On the upside, some restaurant owners are seeing this gap in good dining options on Mondays as an opportunity. Odd Couple, for example, offers a $10 Sapporo pint and calamari or chili tofu deal on Monday and Tuesday. When I went in to check it out, it was standing room only — we lucked out by snagging two spots at the bar just as other diners got up to leave.

Weekdays are home of the $10 burger and beer special, which is wildly popular at pubs around town, but did you know that Calories also offers a $10 burger and beer special on Tuesdays? They also have a $15 steak frites special on Mondays — if you order a glass of wine with it. (And really, why wouldn’t you?)

The executive chef likely isn’t in on those days, but his support staff seem perfectly capable of turning out a good steak or burger. And the frites, well, they’re the perfect excuse to eat as much house-made ketchup and aioli as possible. Be warned that it’s hard to keep your expenditure to just the $10/$15 deal in each of these cases, because you’ll probably want another beer, or some dessert.

On a recent trip to San Francisco I ate at Kin Khao, a new Thai restaurant that has only been open a year. I was lucky enough to dine at the bar next to Pim, the owner, who was having dinner there on her day off, ostensibly to keep an eye on things. She was pleased with what she saw, and exclaimed to the bar staff, “Wow, you guys are doing great!
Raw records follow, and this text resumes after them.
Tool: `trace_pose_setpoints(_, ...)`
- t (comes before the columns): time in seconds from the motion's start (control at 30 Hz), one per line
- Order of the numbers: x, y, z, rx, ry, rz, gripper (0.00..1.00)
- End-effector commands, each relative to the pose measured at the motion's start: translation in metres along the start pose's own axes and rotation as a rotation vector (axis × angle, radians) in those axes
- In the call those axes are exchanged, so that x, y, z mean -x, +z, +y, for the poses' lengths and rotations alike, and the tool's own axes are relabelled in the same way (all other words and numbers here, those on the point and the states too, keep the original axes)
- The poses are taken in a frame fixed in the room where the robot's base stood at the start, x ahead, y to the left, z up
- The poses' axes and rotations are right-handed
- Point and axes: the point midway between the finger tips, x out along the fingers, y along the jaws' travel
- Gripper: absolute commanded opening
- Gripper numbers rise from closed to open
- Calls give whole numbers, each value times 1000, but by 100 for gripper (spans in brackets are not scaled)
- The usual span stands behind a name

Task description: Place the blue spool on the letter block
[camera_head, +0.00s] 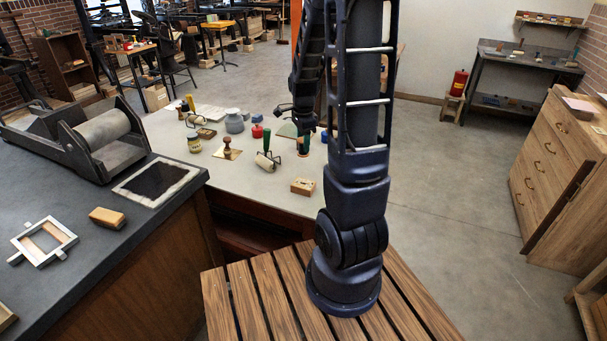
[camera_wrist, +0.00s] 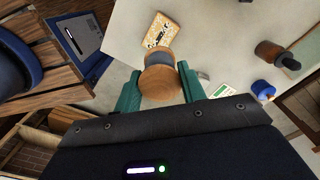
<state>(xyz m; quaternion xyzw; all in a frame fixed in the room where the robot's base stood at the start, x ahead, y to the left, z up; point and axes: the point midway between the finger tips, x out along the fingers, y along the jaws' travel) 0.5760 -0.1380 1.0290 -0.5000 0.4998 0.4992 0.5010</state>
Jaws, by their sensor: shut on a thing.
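My gripper (camera_wrist: 160,85) has green fingers and is shut on the blue spool (camera_wrist: 159,58), which has wooden flanges and a blue-grey middle. The near wooden flange sits between the fingertips. The letter block (camera_wrist: 155,30), pale wood with dark markings on a face, lies just beyond the spool in the wrist view. The spool overlaps its edge there, and I cannot tell the height between them. In the head view the letter block (camera_head: 303,186) lies near the table's front edge, and my gripper (camera_head: 304,146) is behind or above it, apart in the picture. The spool is too small to make out clearly there.
The pale table (camera_head: 215,175) also holds a roller with a green handle (camera_head: 267,160), a wooden stamp (camera_head: 229,152), a red jar (camera_head: 257,131) and a grey jar (camera_head: 235,122). A blue object (camera_wrist: 262,89) is right of my gripper. Bare tabletop surrounds the block.

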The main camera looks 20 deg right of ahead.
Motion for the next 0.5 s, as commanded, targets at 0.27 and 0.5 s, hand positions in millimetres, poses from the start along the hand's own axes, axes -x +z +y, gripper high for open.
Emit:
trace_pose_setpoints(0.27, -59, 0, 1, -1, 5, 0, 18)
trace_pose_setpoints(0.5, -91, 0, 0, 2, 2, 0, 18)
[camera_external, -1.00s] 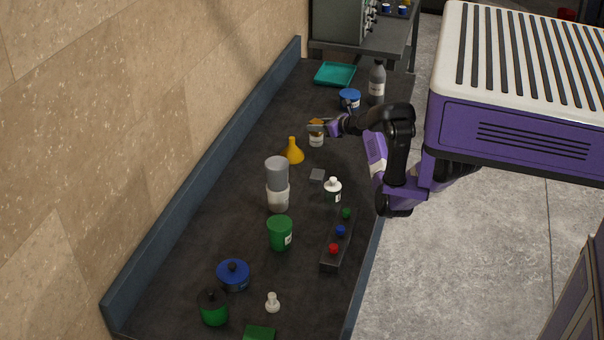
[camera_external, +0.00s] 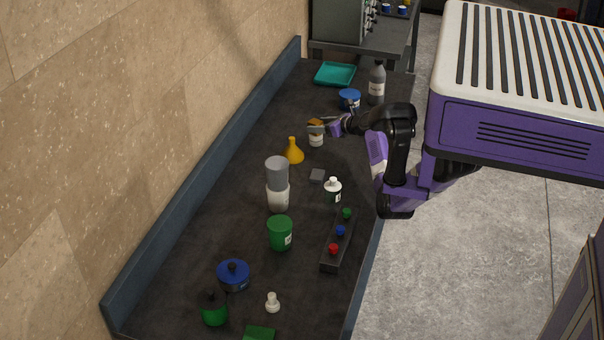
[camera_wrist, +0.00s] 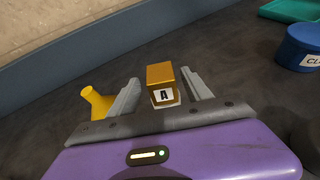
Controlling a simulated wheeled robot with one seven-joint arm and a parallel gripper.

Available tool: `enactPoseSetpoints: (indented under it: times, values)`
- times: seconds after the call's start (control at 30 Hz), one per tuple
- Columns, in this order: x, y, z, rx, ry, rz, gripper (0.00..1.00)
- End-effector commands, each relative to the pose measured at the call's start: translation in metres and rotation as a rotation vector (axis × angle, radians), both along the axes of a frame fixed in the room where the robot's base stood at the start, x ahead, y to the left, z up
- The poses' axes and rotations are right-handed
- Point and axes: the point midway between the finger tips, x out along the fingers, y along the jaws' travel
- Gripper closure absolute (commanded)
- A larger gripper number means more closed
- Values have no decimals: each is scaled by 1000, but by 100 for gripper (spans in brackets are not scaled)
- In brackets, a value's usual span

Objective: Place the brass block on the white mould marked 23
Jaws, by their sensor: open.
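The brass block (camera_wrist: 161,74), with a label "A" on its near face, stands between the two fingers of my gripper (camera_wrist: 160,82) in the wrist view. The fingers are apart, with small gaps visible beside the block. In the external view the brass block (camera_external: 315,121) appears on top of a small white labelled container (camera_external: 316,139), with my gripper (camera_external: 317,124) around it. The container's number is too small to read there, so I cannot confirm it is the mould marked 23.
A yellow funnel (camera_external: 292,152) stands close by on the left. A blue tub (camera_external: 350,98), a grey bottle (camera_external: 377,85) and a teal tray (camera_external: 335,74) are behind. The wall ledge runs along the left.

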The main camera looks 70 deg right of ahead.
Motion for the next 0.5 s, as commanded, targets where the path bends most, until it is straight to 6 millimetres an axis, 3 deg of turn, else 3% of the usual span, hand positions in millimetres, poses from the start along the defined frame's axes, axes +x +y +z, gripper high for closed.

You don’t even really need me anymore!”

I’m sure it’s the dream of many a chef-owner in Saskatoon to be able to hang out in their own restaurant on a day off and enjoy food from their own kitchen, without having to oversee it or cook it themselves. The current reality is a long way off from that. Until that changes, I guess we’ll all have to accept that the chef-owned restaurants will be closed Sundays… and maybe Mondays, too. Sigh.